_INSTRUCTIONS TO FOLLOW_
List every line below containing "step".

_SOURCE MATERIAL_
• • • • •

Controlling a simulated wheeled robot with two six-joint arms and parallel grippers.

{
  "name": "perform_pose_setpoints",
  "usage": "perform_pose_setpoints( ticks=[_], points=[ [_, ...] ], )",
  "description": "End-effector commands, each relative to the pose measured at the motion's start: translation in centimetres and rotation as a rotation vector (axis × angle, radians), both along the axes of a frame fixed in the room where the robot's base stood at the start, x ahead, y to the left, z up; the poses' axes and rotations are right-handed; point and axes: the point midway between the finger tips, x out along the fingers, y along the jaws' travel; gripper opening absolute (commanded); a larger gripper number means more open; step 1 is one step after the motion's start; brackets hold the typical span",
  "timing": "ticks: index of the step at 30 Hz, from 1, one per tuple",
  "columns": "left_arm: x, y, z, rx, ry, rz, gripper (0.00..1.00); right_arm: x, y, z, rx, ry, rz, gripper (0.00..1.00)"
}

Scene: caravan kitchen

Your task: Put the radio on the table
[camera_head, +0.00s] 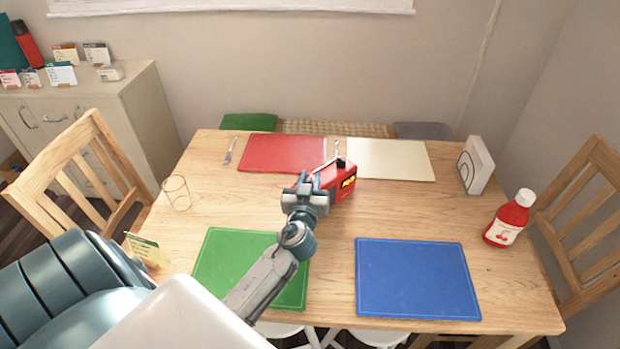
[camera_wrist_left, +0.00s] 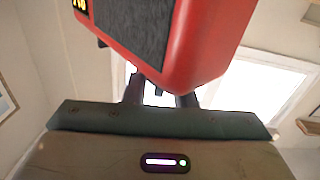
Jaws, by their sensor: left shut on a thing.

• • • • •

_TASK ANSWER_
  "description": "End-effector commands, each relative to the pose measured at the motion's start: translation in centimetres and rotation as a rotation vector (axis × angle, radians), both along the axes of a frame fixed in the room where the robot's base stood at the start, x ahead, y to the left, z up; the poses' axes and rotations are right-handed; point and axes: the point midway between the finger tips, x out along the fingers, y along the jaws' travel; gripper opening absolute (commanded); a larger gripper number means more open; step 1 is one step after the motion's start; brackets hold the typical span",
  "timing": "ticks: index of the step at 30 Hz, from 1, one per tuple",

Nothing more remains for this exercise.